US and Afghan security sources said that they were analysing telephone intercepts regarding the bomb. An Afghan official claimed that there was evidence suggesting that the attackers had links to Pakistan and claimed that information would be released over the next few days showing that some of the planning had taken place across the Pakistani border.

A 21-year-old man called Najibullah told the Associated Press that he had just opened his shop when the explosion knocked him unconscious: "There was dust everywhere. People were shouting. You couldn't see their faces because there was so much dust."

The carnage will add to the mutual distrust and suspicion that marks the relationship between Indian and Pakistan. After last year's attack on the diplomatic compound, CIA officials flew to Islamabad with what they said was proof that "rogue elements" within Pakistan's ISI intelligence agency had helped the militants responsible.

India and Pakistan have been arch adversaries for influence in Afghanistan since September 11.

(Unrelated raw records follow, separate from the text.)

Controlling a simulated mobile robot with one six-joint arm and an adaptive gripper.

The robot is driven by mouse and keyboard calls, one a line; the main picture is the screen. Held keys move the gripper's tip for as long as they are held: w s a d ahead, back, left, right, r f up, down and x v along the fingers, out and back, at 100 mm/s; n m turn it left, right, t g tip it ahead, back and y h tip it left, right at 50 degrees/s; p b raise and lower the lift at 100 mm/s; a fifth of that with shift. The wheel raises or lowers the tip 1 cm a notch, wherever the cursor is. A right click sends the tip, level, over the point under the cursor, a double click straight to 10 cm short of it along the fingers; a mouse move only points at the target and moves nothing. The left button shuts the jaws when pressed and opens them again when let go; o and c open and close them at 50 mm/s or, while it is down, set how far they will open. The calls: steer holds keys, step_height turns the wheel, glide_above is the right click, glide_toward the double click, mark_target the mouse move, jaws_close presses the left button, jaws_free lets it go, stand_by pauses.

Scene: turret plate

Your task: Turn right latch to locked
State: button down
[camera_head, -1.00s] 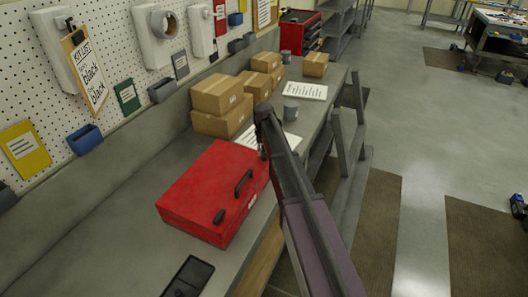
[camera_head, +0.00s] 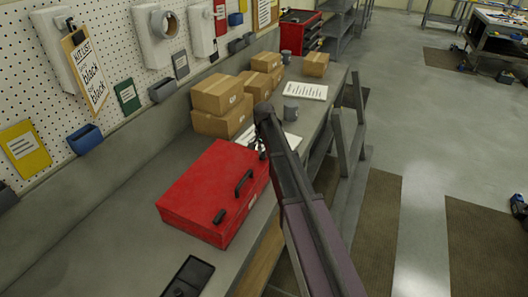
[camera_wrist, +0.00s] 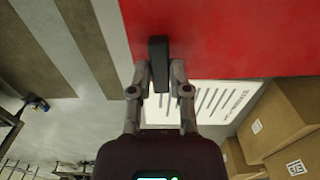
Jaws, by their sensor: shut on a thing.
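The red toolbox (camera_head: 205,185) sits on the grey workbench, with its lid shut. Its dark left latch (camera_head: 219,216) and dark carry handle (camera_head: 243,184) show on the front. In the wrist view, the right latch (camera_wrist: 158,52) is a dark upright bar against the red toolbox (camera_wrist: 235,38). My gripper (camera_wrist: 159,75) has one finger on each side of this latch and is shut on it. In the head view, my arm covers most of the right latch and the fingers, so the latch's angle is hard to judge there.
Cardboard boxes (camera_head: 222,95) stand behind the toolbox along the bench. A white printed sheet (camera_head: 305,91) and a grey mug (camera_head: 291,113) lie near them. A black tray (camera_head: 188,277) is at the near end.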

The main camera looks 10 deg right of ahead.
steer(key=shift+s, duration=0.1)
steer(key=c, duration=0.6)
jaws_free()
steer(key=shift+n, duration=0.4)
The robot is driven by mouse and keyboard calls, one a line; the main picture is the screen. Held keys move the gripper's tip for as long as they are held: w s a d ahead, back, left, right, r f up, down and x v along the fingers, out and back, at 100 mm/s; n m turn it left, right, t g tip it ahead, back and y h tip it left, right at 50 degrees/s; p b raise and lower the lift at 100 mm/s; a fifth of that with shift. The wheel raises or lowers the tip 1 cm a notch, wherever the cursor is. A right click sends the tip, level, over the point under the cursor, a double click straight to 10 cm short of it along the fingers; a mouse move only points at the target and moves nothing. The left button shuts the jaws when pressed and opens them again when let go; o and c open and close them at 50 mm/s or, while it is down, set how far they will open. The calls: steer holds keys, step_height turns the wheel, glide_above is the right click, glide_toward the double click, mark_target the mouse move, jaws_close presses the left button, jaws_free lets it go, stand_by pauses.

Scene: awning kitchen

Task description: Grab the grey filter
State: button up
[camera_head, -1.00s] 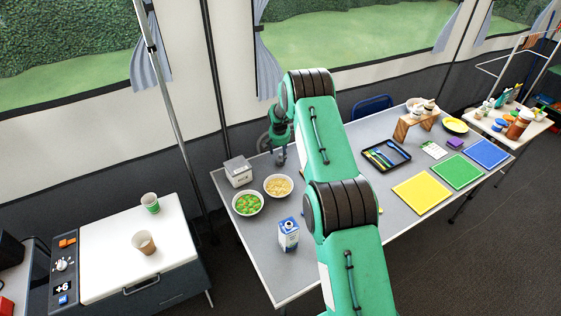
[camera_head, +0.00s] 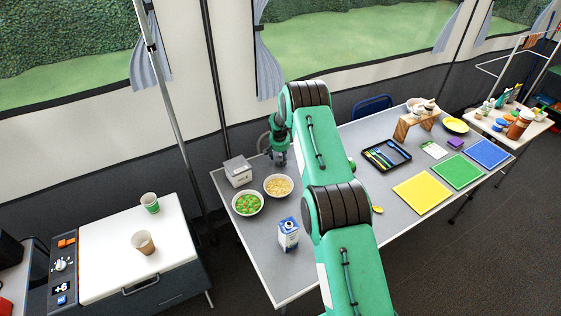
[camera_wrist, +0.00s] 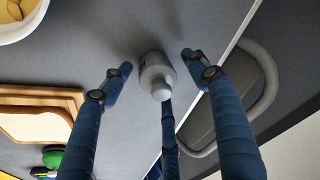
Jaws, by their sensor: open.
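The grey filter (camera_wrist: 156,74) is a small grey cylinder with a rounded, narrower end toward the camera. It stands on the grey table near its edge in the wrist view. My gripper (camera_wrist: 157,63) is open, with blue-sleeved fingers spread around the filter. One finger is to its left, one to its right, and one below it in the picture. Gaps show between the left and right fingertips and the filter; whether the lower finger touches it I cannot tell. In the head view my gripper (camera_head: 279,158) is at the table's far edge, and I cannot make out the filter there.
The pasta bowl (camera_head: 278,186), green food bowl (camera_head: 247,204), grey box (camera_head: 238,171) and milk carton (camera_head: 288,234) are on the table nearby. In the wrist view a wooden board (camera_wrist: 40,92) lies left and a chair back (camera_wrist: 264,80) is beyond the table edge.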

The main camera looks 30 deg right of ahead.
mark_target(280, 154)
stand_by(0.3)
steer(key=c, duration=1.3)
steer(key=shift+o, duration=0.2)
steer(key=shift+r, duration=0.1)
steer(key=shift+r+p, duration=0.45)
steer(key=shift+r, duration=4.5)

Pakistan considers the country a launch-pad for influence in central Asia. Elements within its intelligence establishment have maintained links with Taliban fighters inside Pakistan who carry out cross-border attacks.

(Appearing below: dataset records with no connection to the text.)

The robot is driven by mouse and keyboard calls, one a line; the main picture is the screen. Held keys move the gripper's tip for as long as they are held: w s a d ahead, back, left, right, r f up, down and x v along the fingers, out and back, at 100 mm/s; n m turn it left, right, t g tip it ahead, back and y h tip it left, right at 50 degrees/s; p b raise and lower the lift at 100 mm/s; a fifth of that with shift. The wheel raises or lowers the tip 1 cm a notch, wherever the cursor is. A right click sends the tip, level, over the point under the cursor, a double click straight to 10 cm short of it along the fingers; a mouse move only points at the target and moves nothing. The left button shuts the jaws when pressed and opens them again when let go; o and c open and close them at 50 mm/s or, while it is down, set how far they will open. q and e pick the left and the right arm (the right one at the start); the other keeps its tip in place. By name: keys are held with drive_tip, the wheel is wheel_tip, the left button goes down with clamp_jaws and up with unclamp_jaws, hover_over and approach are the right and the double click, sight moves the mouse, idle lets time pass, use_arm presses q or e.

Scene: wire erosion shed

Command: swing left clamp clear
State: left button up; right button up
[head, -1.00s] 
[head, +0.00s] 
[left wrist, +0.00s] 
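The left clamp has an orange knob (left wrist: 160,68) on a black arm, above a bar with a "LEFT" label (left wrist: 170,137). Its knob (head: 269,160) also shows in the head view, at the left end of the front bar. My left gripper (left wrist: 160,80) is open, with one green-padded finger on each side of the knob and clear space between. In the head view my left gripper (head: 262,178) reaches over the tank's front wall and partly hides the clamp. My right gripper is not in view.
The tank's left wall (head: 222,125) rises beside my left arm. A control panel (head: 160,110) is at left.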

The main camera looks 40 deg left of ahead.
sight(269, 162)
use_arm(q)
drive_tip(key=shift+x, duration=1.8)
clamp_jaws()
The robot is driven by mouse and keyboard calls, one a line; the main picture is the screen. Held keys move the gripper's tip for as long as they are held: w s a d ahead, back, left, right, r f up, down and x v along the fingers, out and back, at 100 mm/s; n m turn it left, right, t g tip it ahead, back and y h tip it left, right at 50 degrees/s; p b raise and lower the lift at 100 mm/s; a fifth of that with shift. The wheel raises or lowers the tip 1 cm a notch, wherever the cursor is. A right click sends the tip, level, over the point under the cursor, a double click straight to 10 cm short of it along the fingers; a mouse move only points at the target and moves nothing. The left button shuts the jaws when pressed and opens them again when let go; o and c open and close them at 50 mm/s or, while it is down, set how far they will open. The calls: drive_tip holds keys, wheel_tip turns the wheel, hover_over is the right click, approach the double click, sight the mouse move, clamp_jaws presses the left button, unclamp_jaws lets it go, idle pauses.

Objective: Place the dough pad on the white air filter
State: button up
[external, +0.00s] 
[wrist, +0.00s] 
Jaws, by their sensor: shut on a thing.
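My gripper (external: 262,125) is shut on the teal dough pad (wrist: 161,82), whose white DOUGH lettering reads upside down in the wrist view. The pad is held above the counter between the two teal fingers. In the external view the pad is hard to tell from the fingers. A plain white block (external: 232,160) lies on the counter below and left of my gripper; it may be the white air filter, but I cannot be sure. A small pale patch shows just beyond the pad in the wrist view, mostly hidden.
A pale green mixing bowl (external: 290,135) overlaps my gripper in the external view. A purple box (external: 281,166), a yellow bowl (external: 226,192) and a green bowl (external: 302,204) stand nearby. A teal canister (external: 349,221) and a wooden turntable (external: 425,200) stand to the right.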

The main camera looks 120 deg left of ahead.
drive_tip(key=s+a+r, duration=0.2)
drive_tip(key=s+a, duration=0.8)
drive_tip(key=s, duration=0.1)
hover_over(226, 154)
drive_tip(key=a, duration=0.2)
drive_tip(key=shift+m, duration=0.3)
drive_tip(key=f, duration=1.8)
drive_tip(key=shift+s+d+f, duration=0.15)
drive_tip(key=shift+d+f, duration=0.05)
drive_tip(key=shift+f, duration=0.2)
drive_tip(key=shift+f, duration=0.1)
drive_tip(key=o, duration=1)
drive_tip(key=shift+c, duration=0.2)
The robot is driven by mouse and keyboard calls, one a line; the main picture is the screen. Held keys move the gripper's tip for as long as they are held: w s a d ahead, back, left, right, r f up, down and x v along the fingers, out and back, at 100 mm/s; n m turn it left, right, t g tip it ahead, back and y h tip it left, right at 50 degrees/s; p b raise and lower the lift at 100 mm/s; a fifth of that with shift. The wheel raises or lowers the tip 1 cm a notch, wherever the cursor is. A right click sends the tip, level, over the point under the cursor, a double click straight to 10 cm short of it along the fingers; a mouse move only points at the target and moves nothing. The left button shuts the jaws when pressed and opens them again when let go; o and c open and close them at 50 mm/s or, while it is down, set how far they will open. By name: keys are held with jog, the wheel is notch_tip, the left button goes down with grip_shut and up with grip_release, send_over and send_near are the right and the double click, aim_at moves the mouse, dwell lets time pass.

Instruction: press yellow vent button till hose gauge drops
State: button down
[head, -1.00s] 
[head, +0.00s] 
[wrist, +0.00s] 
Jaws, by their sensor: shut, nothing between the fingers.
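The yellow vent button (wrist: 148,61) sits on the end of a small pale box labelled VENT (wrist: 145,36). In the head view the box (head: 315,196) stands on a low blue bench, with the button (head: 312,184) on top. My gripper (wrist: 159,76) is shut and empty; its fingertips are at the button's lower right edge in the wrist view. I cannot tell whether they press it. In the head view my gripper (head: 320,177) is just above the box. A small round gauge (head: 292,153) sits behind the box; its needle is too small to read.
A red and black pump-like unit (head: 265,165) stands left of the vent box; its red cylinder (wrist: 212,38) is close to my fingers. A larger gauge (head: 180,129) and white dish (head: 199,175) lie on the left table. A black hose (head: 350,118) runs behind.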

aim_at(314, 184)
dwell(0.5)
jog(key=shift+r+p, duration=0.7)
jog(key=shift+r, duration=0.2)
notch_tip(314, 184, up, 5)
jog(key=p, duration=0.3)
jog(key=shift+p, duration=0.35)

Meanwhile, India has sought strategic leverage though aid and infrastructure projects worth about $1.2bn (£750m). Pakistan accuses India of using such projects as cover for intelligence-gathering activities.

"Pakistan does not want to be trapped between a hostile Afghanistan [with Indian backing] and a hostile India," said Professor Shaun Gregory, the director of the Pakistan security research unit at the University of Bradford. "The presence of India also denies Pakistan the chance to use Afghanistan as its strategic space. The Indian presence is a real block to Pakistan's regional ambitions."

The top US commander in Afghanistan, General Stanley McChrystal recently warned the White House that Indian aid may be contributing to geopolitical turmoil.

In a report to Mr Obama, he said: "While Indian activities largely benefit the Afghan people, increasing Indian influence in Afghanistan is likely to exacerbate regional tensions and encourage Pakistani counter-measures in Afghanistan or India."